Первая черта этих перемен — возвышение женщины, обязанное, быть может, своим появлением отдаленным германским влияниям, но скорее всего — безопасности и новому изобилию, которые начинают царить в этом крае. Если трубадуры и их куртуазная метафизика так быстро распространились по всему христианскому миру — это потому, что условия везде были аналогичны; но положил начало этому и задал тон Юг. Высшие слои общества зажили здесь в достатке и праздности. Замки — уже не просто уединенные крепости на скалистых вершинах; между их обитателями устанавливаются связи, объединяющие их в общество. В замки наносят визиты, там собираются ассамблеи, где женщинам отведено видное место.
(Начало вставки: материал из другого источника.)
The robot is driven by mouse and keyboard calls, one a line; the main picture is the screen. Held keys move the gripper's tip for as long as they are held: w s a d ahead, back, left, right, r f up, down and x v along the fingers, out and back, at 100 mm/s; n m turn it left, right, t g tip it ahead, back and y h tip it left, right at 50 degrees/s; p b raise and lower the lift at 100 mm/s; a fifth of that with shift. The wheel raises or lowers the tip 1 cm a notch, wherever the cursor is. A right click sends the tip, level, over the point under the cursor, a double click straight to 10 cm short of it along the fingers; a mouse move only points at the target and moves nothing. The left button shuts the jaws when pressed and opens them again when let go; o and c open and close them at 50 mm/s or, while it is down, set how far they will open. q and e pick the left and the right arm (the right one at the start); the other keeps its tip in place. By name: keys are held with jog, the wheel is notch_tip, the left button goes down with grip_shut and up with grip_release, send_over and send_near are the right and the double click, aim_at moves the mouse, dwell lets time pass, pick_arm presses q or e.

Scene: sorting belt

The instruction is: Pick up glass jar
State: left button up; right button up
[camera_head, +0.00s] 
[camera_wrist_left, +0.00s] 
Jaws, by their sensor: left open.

Кроме того, на французском Юге многие сеньоры покидают, хотя бы временно, свои замки и устраиваются в городских особняках. Здесь они встречаются не только с равными себе, но и с состоятельными бюргерами, как старыми, так и недавно разбогатевшими, а те все больше и больше по утонченности манер сближаются со знатью.
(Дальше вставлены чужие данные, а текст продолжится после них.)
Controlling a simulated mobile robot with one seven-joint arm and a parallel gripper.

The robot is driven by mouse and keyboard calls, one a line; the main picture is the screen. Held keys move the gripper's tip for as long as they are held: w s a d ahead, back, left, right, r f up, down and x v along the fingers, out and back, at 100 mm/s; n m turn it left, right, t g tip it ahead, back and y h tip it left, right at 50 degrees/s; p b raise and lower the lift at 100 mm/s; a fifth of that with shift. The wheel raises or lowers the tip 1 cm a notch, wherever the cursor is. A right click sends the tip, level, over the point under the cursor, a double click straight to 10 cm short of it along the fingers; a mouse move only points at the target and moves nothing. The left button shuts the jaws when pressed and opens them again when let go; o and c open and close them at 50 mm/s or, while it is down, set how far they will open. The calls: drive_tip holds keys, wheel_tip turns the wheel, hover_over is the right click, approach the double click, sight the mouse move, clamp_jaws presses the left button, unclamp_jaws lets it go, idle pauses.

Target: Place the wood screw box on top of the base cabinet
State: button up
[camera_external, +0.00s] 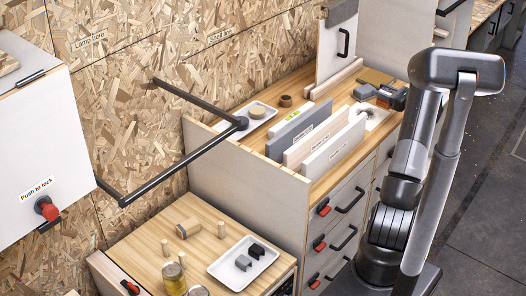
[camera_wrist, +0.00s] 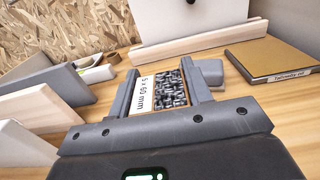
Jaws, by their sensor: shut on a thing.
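The wood screw box (camera_wrist: 171,90) is an open box of dark screws with a white label reading "5 x 60 mm". My gripper (camera_wrist: 163,85) is shut on it, one finger on each side. In the external view my gripper (camera_external: 384,96) is low over the back right of the drawer cabinet's wooden top; the box cannot be made out clearly there. The drawer cabinet (camera_external: 240,187) has a wooden top and red-latched drawers. A lower wooden-topped cabinet (camera_external: 208,238) stands to its left. I cannot tell which one is the base cabinet.
Upright boards (camera_external: 318,142) stand on the drawer cabinet beside a white tray (camera_external: 257,109). A brown labelled book-like item (camera_wrist: 275,58) lies right of the box. The lower cabinet holds a tray (camera_external: 226,272), jars (camera_external: 174,279) and wooden pegs. A dark wall bar (camera_external: 185,163) juts above it.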

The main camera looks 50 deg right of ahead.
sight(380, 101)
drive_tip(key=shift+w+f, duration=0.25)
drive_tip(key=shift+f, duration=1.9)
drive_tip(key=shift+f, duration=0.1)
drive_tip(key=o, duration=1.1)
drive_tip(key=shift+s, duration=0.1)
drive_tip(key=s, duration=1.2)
Так складывается изысканное общество с определенным набором общих ценностей. Они называются на диалекте «ок» pretz и paratge. Анонимный автор второй части «Песни о крестовом походе» неустанно повторяет, что pretz и paratge утрачены из-за французского вторжения. О чем же идет речь? Слова эти почти непереводимы. Pretz — буквально «цена», то, что придает цену не вещи, не предмету, а человеку. Это его оценка. То есть: человек одухотворен неким высоким идеалом, а внешне этот идеал воплощается в его поведении и манерах. Стоящий человек — это совершенный рыцарь. Как и на Севере, его отличают подвиги в защиту всех преследуемых и слабых. И если, к примеру, вы прочитаете южный роман «Джауфре», то увидите, что его дух не очень отличается от духа романов Кретьена де Труа [61]. Артуровский цикл не менее был распространен на Юге, чем на Севере Франции. Между Джауфре и Персевалем, однако, есть одно важное различие: первый много изящнее. Это не грубый галл, постепенно поднимающийся до совершенного усвоения законов рыцарства, но рыцарь с первой минуты.
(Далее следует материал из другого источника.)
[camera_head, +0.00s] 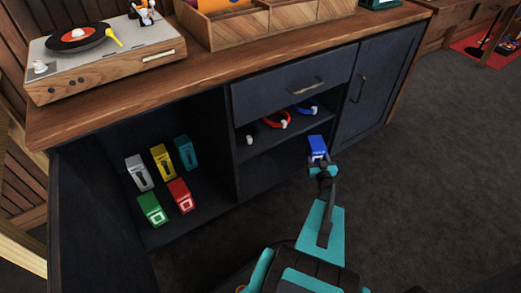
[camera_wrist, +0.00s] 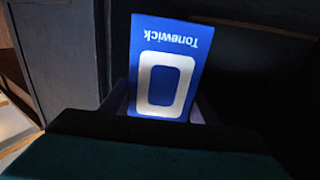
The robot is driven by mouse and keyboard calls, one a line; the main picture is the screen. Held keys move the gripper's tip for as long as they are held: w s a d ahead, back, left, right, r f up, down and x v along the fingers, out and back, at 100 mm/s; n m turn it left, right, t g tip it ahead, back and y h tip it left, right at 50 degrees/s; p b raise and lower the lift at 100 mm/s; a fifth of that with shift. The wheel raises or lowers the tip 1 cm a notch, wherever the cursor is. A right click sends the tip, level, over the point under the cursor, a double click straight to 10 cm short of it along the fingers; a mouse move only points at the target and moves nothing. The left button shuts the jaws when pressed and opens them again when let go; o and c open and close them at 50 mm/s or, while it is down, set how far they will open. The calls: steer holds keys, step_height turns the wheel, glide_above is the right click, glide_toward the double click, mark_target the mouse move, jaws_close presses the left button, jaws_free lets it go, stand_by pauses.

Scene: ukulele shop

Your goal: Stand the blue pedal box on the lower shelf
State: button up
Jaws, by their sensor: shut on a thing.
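The blue pedal box (camera_head: 317,145) is in my gripper (camera_head: 320,160), at the front of the cabinet's middle bay, below the drawer. In the wrist view the box (camera_wrist: 170,65) shows a white rounded ring and the word "Tonewick" upside down. My gripper (camera_wrist: 160,108) is shut on the near part of the box, with a finger at each side. The dark lower shelf (camera_head: 265,172) of the middle bay lies to the left of the box. I cannot tell whether the box touches it.
Tuners or straps with red (camera_head: 277,120) and blue (camera_head: 307,108) bands sit on the shelf above. The left bay holds several boxes, including a white (camera_head: 138,172) and a red one (camera_head: 180,195). A closed cabinet door (camera_head: 378,85) stands at right. Dark floor (camera_head: 440,180) is clear.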

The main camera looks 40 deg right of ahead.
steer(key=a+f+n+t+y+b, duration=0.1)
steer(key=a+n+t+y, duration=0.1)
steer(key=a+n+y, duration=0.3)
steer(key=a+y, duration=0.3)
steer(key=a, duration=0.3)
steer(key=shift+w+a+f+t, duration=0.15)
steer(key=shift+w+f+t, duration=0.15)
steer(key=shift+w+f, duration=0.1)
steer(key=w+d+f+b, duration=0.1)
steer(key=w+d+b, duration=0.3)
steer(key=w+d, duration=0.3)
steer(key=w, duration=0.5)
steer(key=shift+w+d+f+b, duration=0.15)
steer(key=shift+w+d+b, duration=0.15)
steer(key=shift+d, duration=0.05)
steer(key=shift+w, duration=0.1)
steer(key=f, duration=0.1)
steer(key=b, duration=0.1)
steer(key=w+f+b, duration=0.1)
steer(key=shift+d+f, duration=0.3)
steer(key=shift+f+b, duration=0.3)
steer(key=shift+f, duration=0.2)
Сей рыцарь столь же храбр, сколь и учтив (courtois), a в конечном счете если в человеке и ценилось что-то больше храбрости, то это, несомненно, учтивость, или куртуазность. Думаю, именно она обозначается вторым термином paratge, который переводился буквально как «род», что соотносится с семьей, где человек родился. В общем, это благородство происхождения. Но как же проявиться этой родовитости, если не в учтивости и изысканности манер? Простолюдин способен быть храбрым, примеры того существуют. Однако он не умеет быть учтивым. На основе подобных рассуждений можно было бы заключить, что южное общество отличалось более строгой иерархией, чем общество Севера. Однако, похоже, дело обстояло как раз наоборот. Южная знать более урбанизирована, чем северная, или, если угодно, менее воинственна и имеет более «штатский» характер. В результате силой вещей она удаляется от жесткой феодальной иерархии. Здесь ум ценится наравне с отвагой. Ум редко достается по наследству, и рожденный в самых низах может высоко вознестись в силу своих личных заслуг. Пример тому — кое-кто из самых знаменитых трубадуров. Они стали первыми писателями, которые почитались их покровителями и жили возле знатнейших лиц.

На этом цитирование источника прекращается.